Feitos à imagem do Criador: liberdade, trabalho e a dignidade de criar

Os seres humanos são feitos à imagem de Deus e, no entanto, somos profundamente corrompidos e caídos. Esses aspectos da natureza humana têm implicações que vão além do que normalmente se reconhece em círculos cristãos. Entre outras coisas, somos subcriadores, fazedores e trabalhadores em missão. Todos nós devemos, conforme declarou Josué sobre sua casa, “servir ao Senhor” (Josué 24:15).

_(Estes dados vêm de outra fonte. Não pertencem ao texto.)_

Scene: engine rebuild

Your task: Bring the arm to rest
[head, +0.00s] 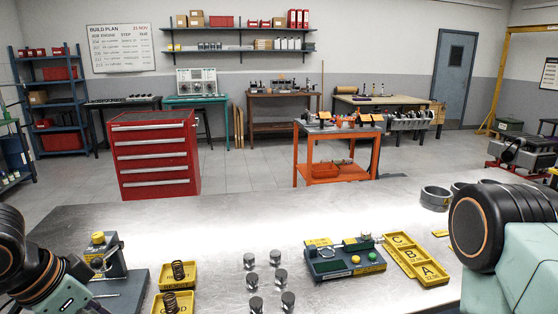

Como Jesus, devemos “tratar dos negócios de meu Pai” (Lucas 2:49), e, como exorta Paulo, trabalhar sempre “como para o Senhor” (Colossenses 3:23). Todo o nosso trabalho - mesmo o que não é explicitamente religioso - deve ser o trabalho que o Senhor tem para nós, e deve ser feito como se fosse para Ele.

Imagine alguém que se coloca no caminho de um trabalhador, interrompe-o, toma-lhe as ferramentas, talvez até amarre-lhe as mãos, e diz: “Não, você está fazendo errado. Deixe-me mostrar como realmente se faz.”... “Ah, e até que concorde em fazer do meu jeito, suas mãos continuam atadas.” Se isso lhe soa presunçoso e ímpio, então você é um defensor da liberdade.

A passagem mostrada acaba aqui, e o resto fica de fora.